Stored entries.
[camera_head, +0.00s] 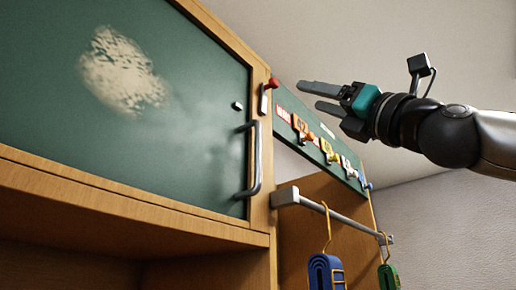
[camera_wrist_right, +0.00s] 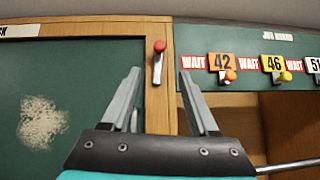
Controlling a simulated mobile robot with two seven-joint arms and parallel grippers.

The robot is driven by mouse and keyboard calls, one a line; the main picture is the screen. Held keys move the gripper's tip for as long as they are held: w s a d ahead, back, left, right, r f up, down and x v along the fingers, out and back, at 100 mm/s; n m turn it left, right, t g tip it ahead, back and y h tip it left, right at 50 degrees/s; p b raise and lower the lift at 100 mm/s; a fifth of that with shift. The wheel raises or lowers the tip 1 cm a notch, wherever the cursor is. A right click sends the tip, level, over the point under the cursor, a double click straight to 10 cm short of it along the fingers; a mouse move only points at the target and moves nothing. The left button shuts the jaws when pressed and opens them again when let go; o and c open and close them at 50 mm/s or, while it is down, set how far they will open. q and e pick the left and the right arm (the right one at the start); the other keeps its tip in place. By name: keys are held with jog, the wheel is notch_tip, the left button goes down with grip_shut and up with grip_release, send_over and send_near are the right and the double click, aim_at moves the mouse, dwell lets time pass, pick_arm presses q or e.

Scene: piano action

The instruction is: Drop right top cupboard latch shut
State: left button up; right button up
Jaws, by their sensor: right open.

==

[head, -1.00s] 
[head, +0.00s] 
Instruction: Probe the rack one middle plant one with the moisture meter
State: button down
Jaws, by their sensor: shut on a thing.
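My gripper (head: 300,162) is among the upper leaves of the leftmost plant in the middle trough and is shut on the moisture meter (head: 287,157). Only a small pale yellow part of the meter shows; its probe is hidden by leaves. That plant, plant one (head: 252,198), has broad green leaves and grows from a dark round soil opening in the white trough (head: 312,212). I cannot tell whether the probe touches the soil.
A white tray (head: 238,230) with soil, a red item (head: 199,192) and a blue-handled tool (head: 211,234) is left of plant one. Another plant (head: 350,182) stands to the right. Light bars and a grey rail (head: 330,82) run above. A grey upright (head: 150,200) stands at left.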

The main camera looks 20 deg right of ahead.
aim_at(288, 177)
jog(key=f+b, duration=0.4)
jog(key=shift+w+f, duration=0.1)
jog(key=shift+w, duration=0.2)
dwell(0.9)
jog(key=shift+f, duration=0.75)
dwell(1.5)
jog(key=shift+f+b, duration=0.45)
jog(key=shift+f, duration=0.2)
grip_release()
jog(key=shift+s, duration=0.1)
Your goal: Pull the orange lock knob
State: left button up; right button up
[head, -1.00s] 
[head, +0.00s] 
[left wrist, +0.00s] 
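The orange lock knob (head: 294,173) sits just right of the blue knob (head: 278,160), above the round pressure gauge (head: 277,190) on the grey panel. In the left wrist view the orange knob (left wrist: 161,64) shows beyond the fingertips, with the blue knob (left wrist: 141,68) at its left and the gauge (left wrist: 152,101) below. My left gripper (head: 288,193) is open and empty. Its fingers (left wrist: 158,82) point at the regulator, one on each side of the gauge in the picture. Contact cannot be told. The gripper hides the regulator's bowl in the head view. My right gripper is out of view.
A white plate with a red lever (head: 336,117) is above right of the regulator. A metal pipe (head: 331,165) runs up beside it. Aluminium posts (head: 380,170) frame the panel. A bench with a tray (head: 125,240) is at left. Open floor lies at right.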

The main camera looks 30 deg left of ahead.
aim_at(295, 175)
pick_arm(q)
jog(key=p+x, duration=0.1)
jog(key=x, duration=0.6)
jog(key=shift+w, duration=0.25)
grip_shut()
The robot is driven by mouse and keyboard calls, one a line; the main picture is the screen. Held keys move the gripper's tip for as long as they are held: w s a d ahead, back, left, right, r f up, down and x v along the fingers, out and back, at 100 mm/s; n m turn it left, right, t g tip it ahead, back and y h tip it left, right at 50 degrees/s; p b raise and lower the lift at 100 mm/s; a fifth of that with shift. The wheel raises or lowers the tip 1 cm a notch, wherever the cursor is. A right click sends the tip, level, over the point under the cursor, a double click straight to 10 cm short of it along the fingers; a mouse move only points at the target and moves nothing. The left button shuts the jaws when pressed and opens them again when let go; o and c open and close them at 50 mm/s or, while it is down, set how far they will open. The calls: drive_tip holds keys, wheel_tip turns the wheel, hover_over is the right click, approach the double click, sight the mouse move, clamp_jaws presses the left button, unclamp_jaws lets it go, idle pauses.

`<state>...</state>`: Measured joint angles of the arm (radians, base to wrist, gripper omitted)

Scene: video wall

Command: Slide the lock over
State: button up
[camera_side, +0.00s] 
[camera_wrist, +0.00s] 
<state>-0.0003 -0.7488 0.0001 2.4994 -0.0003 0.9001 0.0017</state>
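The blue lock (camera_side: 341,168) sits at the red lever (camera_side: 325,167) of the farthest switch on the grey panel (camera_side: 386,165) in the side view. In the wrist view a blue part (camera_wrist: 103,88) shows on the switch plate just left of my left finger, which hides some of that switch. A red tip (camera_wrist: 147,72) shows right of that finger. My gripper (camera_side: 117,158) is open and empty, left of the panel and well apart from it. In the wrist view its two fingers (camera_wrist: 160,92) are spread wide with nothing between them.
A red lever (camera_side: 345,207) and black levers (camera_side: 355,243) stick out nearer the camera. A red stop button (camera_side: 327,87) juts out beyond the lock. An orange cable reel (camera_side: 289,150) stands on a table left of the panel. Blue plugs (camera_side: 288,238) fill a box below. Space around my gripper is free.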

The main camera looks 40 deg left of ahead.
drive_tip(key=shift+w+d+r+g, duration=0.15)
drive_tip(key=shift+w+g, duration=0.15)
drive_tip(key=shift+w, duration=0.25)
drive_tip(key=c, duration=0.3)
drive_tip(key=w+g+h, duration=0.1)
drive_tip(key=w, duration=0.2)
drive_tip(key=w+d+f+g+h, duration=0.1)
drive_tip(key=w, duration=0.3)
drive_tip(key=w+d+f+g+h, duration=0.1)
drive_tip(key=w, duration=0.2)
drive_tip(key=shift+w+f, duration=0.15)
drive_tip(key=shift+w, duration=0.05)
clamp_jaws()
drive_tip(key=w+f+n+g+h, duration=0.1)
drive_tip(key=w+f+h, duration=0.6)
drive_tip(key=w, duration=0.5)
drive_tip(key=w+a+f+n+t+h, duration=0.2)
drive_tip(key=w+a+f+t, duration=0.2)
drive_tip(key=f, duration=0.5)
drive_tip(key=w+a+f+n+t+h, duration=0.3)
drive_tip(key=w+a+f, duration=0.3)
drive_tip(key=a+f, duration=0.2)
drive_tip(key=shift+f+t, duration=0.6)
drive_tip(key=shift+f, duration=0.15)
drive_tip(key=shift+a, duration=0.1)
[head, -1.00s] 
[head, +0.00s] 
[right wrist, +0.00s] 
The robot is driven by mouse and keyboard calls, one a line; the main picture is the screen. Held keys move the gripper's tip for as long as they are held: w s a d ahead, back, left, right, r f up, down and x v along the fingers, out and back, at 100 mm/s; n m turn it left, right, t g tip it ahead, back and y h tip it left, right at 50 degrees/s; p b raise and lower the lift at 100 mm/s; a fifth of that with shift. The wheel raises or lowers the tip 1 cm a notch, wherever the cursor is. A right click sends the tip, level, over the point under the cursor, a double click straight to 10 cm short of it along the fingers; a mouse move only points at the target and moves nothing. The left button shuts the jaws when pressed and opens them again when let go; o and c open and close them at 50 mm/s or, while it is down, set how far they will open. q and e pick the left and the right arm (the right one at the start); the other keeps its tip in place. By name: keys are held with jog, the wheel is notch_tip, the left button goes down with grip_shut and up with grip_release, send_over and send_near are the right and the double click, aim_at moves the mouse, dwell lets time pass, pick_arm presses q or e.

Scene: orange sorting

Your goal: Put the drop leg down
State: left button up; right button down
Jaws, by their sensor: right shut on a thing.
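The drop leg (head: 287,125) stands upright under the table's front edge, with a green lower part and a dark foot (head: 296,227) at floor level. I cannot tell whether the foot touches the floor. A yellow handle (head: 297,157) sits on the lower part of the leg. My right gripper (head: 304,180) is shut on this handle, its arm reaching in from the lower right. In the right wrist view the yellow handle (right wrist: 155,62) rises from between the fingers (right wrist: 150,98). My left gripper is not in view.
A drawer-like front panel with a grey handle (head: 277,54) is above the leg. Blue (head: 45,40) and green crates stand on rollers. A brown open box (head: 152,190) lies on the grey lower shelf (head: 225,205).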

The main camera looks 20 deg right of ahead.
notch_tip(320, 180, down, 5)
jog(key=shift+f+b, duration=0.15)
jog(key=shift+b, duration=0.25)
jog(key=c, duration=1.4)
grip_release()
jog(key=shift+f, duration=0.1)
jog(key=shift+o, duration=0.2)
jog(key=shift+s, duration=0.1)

Problem statement. Give again, word for word, the part that opens with the line containing "[camera_head, +0.00s]" and closes with the one containing "Controlling a simulated". Include both of those lines and skip all pictures.

Final result.
[camera_head, +0.00s] 
[camera_wrist_right, +0.00s] 
Controlling a simulated mobile robot with two seven-joint arms and parallel grippers.

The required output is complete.